» **WHAT TO DO**
Make an exact transcription of the material, leaving out all images.

» **DATA EXCERPT**
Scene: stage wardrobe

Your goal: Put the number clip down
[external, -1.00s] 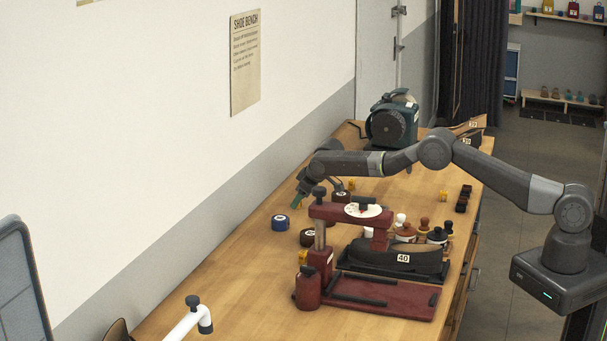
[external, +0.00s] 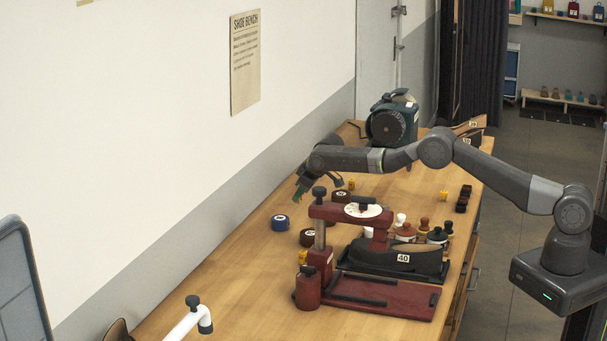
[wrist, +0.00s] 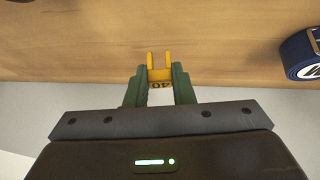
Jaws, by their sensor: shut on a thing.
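The number clip (wrist: 160,72) is yellow, with two prongs pointing away from my gripper and an upside-down "40" on its near part. In the wrist view my gripper (wrist: 158,88) is shut on it, a green finger on each side. In the external view my gripper (external: 300,191) is over the far-left part of the wooden bench (external: 232,290), behind the red press. The clip is too small there to make out clearly. I cannot tell the exact gap between clip and bench top.
A blue roll (external: 280,222) lies on the bench near my gripper and shows in the wrist view (wrist: 299,60). Dark rolls (external: 307,238) lie nearby. The red press (external: 385,299) stands in front, beside a black shoe (external: 375,257) labelled 40. A grinder (external: 388,127) stands behind.

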» **TASK SOLUTION**
Scene: stage wardrobe

Your goal: Put the number clip down
[external, -1.00s] 
[external, +0.00s] 
[wrist, +0.00s] 
Jaws, by their sensor: shut on a thing.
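The number clip (wrist: 160,72) is yellow, with two prongs pointing away from my gripper and an upside-down "40" on its near part. In the wrist view my gripper (wrist: 158,88) is shut on it, a green finger on each side. In the external view my gripper (external: 300,191) is over the far-left part of the wooden bench (external: 232,290), behind the red press. The clip is too small there to make out clearly. I cannot tell the exact gap between clip and bench top.
A blue roll (external: 280,222) lies on the bench near my gripper and shows in the wrist view (wrist: 299,60). Dark rolls (external: 307,238) lie nearby. The red press (external: 385,299) stands in front, beside a black shoe (external: 375,257) labelled 40. A grinder (external: 388,127) stands behind.

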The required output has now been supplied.